What you need to do
Exactly and only the lines from the one containing "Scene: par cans" through the one containing "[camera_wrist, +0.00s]" are to be repeated, both ends included.

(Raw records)
• • •
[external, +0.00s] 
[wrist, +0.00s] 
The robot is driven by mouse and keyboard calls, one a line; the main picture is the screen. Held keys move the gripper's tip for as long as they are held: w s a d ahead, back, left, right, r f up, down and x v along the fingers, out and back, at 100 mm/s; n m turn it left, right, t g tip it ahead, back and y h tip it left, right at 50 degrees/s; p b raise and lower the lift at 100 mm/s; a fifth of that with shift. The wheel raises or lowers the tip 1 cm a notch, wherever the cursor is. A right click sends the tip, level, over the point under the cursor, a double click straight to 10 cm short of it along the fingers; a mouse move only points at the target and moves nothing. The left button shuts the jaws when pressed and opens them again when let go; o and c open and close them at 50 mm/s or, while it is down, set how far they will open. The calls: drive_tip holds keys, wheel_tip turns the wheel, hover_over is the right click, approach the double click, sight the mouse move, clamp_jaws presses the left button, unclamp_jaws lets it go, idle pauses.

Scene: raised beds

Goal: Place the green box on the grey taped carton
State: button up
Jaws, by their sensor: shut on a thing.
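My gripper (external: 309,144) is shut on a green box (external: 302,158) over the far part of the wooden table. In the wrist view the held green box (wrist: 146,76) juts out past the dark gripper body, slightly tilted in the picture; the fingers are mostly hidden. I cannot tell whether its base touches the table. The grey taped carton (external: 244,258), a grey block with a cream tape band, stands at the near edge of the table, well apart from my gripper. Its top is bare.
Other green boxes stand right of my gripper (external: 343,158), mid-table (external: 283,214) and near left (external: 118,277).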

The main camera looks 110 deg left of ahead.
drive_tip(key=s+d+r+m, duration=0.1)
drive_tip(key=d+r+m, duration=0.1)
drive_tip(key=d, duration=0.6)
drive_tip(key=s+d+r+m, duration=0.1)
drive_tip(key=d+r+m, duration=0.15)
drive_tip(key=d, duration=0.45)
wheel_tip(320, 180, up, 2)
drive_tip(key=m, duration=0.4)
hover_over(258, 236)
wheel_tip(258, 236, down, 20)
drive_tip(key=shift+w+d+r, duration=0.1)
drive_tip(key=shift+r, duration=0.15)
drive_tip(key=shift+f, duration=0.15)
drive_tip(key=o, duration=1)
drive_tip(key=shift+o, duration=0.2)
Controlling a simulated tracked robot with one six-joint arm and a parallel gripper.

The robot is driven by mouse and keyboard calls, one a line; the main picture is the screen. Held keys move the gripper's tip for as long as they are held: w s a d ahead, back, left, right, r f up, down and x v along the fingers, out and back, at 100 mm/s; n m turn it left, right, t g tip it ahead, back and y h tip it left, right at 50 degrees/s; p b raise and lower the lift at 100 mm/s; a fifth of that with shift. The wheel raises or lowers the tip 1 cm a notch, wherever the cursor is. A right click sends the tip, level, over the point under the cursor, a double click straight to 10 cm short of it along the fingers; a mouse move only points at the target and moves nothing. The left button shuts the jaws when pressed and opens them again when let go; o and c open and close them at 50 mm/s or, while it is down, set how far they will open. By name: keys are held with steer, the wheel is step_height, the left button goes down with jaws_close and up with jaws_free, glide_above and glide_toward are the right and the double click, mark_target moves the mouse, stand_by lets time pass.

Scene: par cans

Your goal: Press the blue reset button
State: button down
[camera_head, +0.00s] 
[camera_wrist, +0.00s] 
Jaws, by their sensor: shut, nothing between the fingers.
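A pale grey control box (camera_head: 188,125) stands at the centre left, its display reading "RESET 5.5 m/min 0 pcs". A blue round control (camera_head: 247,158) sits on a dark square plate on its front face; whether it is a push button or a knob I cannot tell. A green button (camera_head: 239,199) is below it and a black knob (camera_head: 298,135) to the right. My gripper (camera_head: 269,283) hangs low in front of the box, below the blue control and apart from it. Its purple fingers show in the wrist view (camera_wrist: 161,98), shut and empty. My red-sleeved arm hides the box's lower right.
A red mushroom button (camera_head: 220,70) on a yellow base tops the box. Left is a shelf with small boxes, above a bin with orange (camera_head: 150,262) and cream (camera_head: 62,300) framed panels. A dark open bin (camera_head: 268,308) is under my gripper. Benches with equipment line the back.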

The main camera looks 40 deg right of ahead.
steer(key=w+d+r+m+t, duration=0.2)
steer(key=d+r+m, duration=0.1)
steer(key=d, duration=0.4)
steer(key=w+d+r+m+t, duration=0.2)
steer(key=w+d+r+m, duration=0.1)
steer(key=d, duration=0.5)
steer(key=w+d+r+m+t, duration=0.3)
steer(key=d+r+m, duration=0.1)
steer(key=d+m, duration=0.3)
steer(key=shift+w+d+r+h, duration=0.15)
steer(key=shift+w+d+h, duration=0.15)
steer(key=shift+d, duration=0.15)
• • •
Exercise output
Scene: par cans

Your goal: Press the blue reset button
State: button down
[camera_head, +0.00s] 
[camera_wrist, +0.00s] 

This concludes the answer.